Bis dahin hat HP noch zwei bis drei Upgrades ihres PA8000 in Planung. Neben höheren Taktraten - 233 MHz wahrscheinlich noch dieses Jahr - steht der PA8200 auf dem Programm, der im Oktober auf dem Microprocessor Forum vorgestellt werden soll. Vermutlich wird der PA8200 mit On-Board-Caches aufwarten, denn der PA8000 hat gar keine.

Interessant ist HPs Einschätzung, daß bis zum Jahre 2000 neben Intel/HP höchstens noch der PowerPC eine Überlebenschance habe. DEC, MIPS, Sparc - alle zum Absterben verurteilt, und zwar nicht wegen Qualität oder Performance, sondern einzig und allein wegen fehlender Massenbasis. Bei 4 Milliarden Dollar für eine moderne Fab könne sich nur noch der auf dem Markt behaupten, der Prozessoren in Zig-Millionen-Auflage herausbrächte.

In der Tat, der ökonomische Druck insbesondere auf den bisherigen Performance-Leader DEC ist groß, der Corporation geht es ziemlich schlecht, weitere Entlassungen sind angesagt. Vizepräsident Enrico Pesatori hat Anfang Juli das Handtuch geworfen.

Möglicherweise hilft jedoch der StrongARM-Prozessor aus der Bredouille: Da bräuchte sich ja nur ein großer Automobil-Hersteller für den bei weitem schnellsten Embedded-Prozessor zu erwärmen - und schon sind Millionen Stückzahlen drin, die DECs Fabs und dem Portemonnaie gut täten.

In der x-86-Szene geht's ebenfalls vielen schlecht. Neben AMD meldet auch Cyrix voraussichliche Verluste im zweiten Quartal (etwa 15 Millionen Dollar) an. Erschwerend kommt hinzu, daß Chiplieferant IBM Cyrix allerorten unterbietet. So schnappte IBM dem Partner einen Escom-Auftrag weg; fraglich ist nur, ob nach dem Escom-Vergleich davon was übrigbleibt.

Auch AMDs K5 hat bislang nicht so durchgeschlagen: mit maximal 100 MHz Takt ist das große Geschäft noch nicht drin. Immerhin hat sich AMD mit Vobis einen großen deutschen Partner mit ausgeglichener Bilanz ausgesucht.

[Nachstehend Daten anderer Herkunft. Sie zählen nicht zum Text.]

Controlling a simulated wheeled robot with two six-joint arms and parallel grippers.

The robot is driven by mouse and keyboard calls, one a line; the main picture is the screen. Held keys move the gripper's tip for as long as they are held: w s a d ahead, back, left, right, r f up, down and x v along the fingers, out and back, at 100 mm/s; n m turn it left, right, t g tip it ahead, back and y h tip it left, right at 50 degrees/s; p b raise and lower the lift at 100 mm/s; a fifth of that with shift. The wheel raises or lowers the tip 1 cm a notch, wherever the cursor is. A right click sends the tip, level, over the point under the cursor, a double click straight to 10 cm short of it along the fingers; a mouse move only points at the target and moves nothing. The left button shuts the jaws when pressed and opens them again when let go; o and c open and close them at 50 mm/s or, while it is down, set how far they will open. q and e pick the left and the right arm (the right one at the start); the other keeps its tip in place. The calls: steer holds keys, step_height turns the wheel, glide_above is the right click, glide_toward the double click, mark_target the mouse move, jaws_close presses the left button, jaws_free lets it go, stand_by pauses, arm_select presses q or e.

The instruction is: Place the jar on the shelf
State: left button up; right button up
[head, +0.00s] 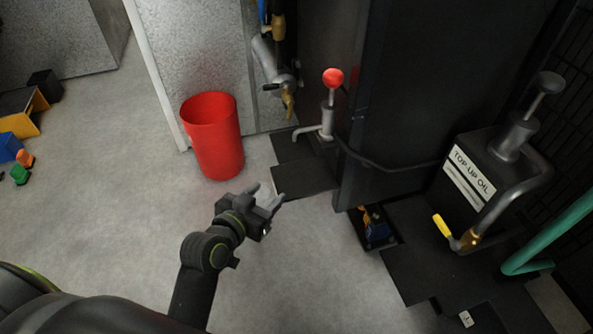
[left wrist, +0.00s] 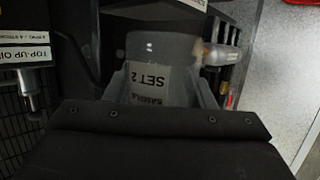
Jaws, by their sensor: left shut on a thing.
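My left gripper (head: 272,202) is shut on a translucent jar (head: 264,194), held above the grey floor to the right of the red bin. In the left wrist view the jar (left wrist: 152,75) sits between the two fingers (left wrist: 163,88), its label reading "SAMPLE SET 2" upside down. The gripper body hides the jar's lower part in that view. I cannot make out the shelf for certain in either view. My right gripper is not in view.
A red bin (head: 214,136) stands on the floor beyond the gripper. A red-knobbed pump (head: 328,105) and a dark cabinet (head: 425,90) stand to its right, with a "TOP UP OIL" tank (head: 472,181) farther right. Open floor (head: 110,200) lies left.

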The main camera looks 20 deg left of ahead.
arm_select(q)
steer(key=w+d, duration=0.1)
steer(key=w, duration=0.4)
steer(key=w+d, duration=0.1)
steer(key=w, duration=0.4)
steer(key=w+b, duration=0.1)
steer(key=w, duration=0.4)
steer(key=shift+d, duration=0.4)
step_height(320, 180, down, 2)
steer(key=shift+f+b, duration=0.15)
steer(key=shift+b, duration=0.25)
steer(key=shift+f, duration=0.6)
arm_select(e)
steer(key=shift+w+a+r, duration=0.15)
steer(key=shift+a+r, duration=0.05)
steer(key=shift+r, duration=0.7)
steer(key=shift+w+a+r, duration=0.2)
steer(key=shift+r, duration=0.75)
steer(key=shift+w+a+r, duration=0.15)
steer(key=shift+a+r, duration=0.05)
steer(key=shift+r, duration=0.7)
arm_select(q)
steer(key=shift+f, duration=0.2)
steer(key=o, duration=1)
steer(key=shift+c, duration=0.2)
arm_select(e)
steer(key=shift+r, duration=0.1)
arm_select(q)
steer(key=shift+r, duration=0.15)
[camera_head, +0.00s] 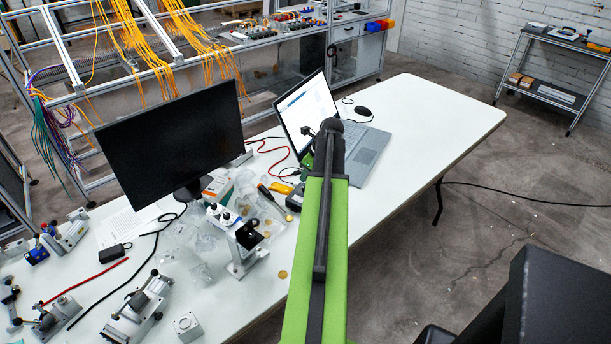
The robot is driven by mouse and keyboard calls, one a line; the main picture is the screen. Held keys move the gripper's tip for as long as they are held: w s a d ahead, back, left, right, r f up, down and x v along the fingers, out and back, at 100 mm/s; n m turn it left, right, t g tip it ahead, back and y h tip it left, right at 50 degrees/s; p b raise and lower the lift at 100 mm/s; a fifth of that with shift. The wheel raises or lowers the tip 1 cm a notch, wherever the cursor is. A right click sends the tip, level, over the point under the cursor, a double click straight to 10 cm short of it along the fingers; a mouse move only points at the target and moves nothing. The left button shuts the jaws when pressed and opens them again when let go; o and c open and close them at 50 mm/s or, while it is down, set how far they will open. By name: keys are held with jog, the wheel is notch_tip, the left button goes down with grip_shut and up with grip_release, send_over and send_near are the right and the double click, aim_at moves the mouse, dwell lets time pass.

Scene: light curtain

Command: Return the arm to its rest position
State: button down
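My green arm (333,259) rises from the bottom middle of the head view and stretches out over the white table. A dark link (323,205) runs along it, and its dark far end lies in front of the laptop in the picture. I cannot make out any gripper fingers. The far end of the arm hides part of the laptop and table. No held object shows.
The white table (429,137) carries a black monitor (170,140), an open laptop (368,151), a mouse (363,111) and metal fixtures (141,306) at left. A small shelf (550,72) stands at back right. Concrete floor (480,235) is open right of the table.

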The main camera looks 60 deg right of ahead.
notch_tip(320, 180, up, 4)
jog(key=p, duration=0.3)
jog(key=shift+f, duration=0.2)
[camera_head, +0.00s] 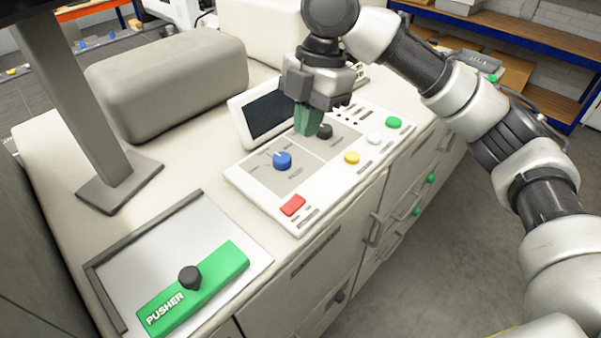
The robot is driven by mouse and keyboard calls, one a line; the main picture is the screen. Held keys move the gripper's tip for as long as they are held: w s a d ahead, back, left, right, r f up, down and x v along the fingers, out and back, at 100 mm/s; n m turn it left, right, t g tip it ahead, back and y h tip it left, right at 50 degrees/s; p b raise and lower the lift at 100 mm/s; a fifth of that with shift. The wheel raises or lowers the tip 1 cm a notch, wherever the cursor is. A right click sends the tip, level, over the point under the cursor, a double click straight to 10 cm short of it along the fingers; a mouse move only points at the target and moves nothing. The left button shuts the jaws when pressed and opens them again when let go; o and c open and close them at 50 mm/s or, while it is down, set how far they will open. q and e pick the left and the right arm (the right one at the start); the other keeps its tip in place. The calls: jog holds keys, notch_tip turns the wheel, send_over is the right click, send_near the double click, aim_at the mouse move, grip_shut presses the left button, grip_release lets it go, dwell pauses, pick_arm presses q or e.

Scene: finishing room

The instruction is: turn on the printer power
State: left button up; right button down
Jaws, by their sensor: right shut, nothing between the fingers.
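A white control panel (262,198) lies on the pale printer cabinet. It bears a blue knob (282,161), a black knob (325,131), a red rectangular button (292,205), and round yellow (352,157), white (374,139) and green (394,122) buttons. My right gripper (308,120) points down over the back of the panel, its green fingertips shut and empty. The fingertips appear just left of the black knob; I cannot tell whether they touch it or the panel. My left gripper is not in view. Panel lettering is too small to read.
A dark screen (270,118) stands behind the panel, close to my right gripper. A green block marked PUSHER (215,279) with a black knob lies in a shallow tray (128,252) at front left. A grey post (68,100) rises at left. Blue-edged shelves (545,75) stand far right.

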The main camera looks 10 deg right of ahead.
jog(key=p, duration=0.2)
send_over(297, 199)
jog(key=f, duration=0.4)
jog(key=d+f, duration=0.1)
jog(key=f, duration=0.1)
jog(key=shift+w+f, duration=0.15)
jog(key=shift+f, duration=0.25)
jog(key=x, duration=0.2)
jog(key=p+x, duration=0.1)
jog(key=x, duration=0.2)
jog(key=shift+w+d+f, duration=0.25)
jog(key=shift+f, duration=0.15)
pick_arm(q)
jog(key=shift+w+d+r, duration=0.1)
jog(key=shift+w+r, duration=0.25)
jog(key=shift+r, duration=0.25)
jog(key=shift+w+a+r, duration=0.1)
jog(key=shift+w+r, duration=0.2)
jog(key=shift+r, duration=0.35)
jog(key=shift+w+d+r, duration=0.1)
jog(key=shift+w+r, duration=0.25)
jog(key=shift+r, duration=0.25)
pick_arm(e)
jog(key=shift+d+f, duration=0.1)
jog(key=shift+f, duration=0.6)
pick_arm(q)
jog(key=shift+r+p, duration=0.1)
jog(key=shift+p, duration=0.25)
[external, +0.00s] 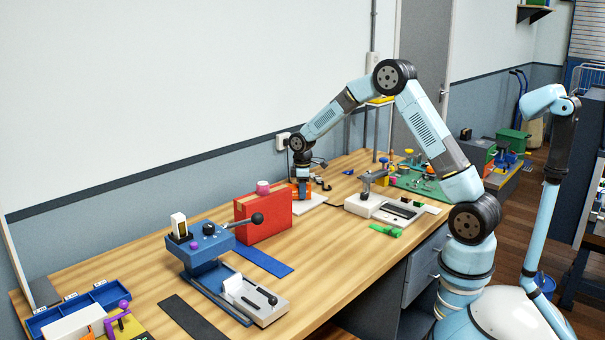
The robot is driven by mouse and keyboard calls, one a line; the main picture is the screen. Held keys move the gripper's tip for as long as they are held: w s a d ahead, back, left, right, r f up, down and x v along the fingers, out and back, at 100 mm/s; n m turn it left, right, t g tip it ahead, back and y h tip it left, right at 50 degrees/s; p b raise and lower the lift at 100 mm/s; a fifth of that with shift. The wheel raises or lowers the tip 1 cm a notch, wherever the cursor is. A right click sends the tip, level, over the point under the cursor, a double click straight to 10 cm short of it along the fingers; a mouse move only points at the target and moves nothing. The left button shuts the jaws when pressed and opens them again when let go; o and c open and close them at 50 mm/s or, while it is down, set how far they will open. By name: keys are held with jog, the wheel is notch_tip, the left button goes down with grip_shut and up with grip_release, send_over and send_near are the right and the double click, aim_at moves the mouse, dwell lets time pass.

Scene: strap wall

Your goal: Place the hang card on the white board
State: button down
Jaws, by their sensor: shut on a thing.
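My gripper (303,192) points down over the table, just right of the red box, and is shut on something small. Orange shows at its fingertips; this may be the hang card, but the card's shape cannot be made out at this size. A flat white board (314,201) lies on the table under and right of the fingertips. Whether the held thing touches the board cannot be told. The fingers hide part of the board.
A red box (264,217) with a pink cup (263,187) on top stands close at the left. A blue lever press (206,249) is nearer. A white block fixture (364,205) and green clip (385,231) lie to the right. Wood is bare in front.

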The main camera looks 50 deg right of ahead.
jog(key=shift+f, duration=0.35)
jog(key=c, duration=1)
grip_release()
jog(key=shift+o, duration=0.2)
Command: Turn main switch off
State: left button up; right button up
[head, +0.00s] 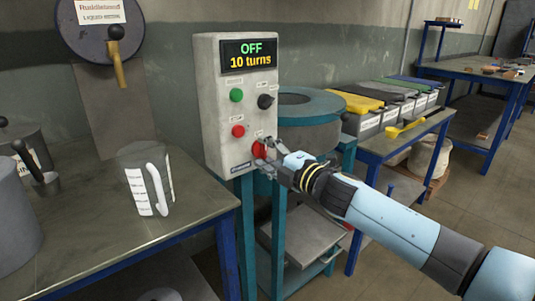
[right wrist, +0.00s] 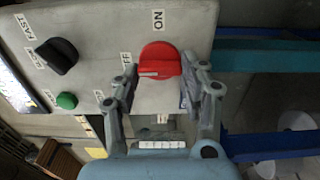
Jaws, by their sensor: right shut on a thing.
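The grey control box (head: 222,110) stands at centre left in the head view. Its display (head: 249,56) reads "OFF" and "10 turns". The main switch, a red rotary knob (head: 259,149), is low on the box's right side. In the right wrist view the red knob (right wrist: 160,62) has a white mark on its left part, toward the partly hidden OFF label; the ON label (right wrist: 158,19) is above. My right gripper (head: 268,158) is shut on the knob, with one finger on each side in the wrist view (right wrist: 163,77). My left gripper is not in view.
A green button (head: 236,95), a red button (head: 238,131) and a black knob (head: 265,101) share the panel. A round teal machine (head: 310,108) stands behind. A clear measuring jug (head: 148,180) is on the left table. Coloured-lid bins (head: 365,103) line the blue bench at right.

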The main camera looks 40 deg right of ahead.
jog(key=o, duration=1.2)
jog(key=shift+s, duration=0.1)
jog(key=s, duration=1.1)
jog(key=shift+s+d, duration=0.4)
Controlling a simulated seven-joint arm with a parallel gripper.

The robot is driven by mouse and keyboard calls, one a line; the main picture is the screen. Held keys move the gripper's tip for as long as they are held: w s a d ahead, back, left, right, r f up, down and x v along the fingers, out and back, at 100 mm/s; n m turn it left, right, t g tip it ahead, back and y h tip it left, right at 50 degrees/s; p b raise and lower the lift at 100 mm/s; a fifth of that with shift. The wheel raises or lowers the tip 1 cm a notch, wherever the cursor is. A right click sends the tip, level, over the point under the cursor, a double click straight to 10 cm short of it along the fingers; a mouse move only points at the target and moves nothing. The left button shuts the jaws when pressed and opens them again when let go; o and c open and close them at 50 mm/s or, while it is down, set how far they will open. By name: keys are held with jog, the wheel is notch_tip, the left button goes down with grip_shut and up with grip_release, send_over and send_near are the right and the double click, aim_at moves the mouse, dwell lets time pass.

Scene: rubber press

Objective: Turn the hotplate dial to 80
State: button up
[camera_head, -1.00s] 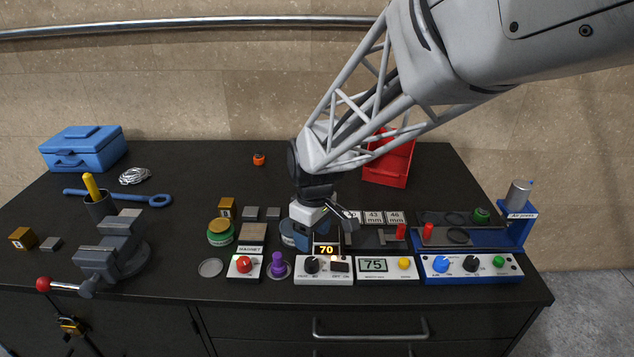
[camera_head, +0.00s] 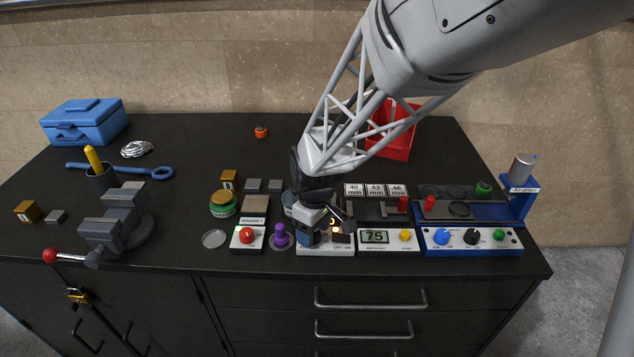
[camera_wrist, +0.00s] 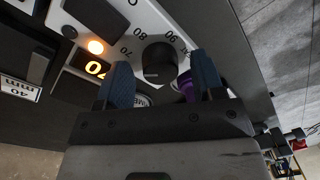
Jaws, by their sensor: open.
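The black hotplate dial (camera_wrist: 158,57) stands on the white control panel (camera_wrist: 185,20), with 70, 80 and 90 printed around it. A pale mark shows on the dial, but I cannot read its setting from it. The dark display (camera_wrist: 92,66) shows orange digits, partly hidden, that look like 70. My gripper (camera_wrist: 163,74) is open, with one blue finger to each side of the dial's near side; contact is not clear. In the head view my gripper (camera_head: 316,228) is low over the hotplate panel (camera_head: 343,249) and hides the dial.
An orange light (camera_wrist: 96,47) glows beside the display. A purple knob (camera_head: 280,231) stands close left of the panel, and the magnet box (camera_head: 248,239) is beyond it. The box reading 75 (camera_head: 376,237) adjoins on the right.

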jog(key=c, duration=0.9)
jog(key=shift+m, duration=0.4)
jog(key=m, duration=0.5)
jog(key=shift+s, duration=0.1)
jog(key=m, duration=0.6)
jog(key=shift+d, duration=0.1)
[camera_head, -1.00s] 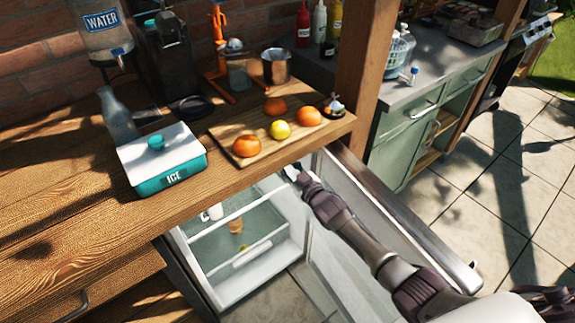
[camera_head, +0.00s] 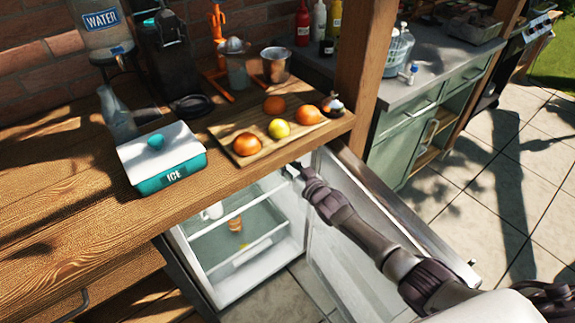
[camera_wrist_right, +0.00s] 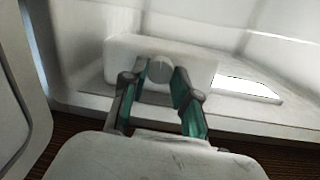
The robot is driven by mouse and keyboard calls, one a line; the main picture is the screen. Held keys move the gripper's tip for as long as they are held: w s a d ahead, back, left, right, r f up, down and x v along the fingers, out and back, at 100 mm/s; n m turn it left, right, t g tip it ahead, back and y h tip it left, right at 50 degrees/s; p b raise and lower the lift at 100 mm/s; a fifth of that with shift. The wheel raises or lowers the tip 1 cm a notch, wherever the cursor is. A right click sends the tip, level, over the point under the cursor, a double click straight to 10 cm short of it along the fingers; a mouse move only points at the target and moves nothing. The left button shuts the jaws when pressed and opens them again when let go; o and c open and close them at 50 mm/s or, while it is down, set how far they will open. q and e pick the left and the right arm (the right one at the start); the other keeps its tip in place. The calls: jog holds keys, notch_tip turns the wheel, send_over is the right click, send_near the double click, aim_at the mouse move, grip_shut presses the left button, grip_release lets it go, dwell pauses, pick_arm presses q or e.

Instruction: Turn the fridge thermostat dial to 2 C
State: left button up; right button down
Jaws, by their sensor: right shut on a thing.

Intel hingegen scheffelt weiter und kauft sich munter überall ein, zuletzt bei CNET Inc., die im Kabel-TV und WWW aktiv ist. Mit dem Medienriesen MCI kooperiert man: MCI vermarktet networkMCI Webmaker auf PPro-Basis. Intels eigene Rechner sind - unter dem Sony-Label - nun auch verfügbar, erstaunlicherweise ohne den von Sony favorisierten 1394-Bus, statt dessen mit USB.

Ein wenig Gegenwind gibt es aber auch. So wurde einmal Intel der Patentrechtsverletzung bezichtigt. Thorn EMI N. America will 'Royalties' in Millionenhöhe, da Intel ein altes Patent von Inmos verletze ('Zero drain overlap and self aligned contact method for MOS devices'), an dem Thorn die Rechte habe.

Apropos Patent, auch zum Thema Mikroprozessor gibt es Neuigkeiten. Kaum habe ich im letzten Geflüster darauf hingewiesen, daß die Urheberschaft noch zu klären wäre - hat wenige Tage darauf das amerikanische Patent and Trademark Office verfügt, daß dem Ingenieur Gary W. Boone diese Ehre zukomme - also weder Intels Faggin noch dem Erfinder Gilbert Hyatt. Wie es heißt, sollen aus dieser Entscheidung keine 'Royalties' abzuleiten sein - man wird sehen, schließlich verdient TI am uralten Kilby-Patent (Erfindung der integrierten Schaltung im Jahre 1959) immer noch ganz gut.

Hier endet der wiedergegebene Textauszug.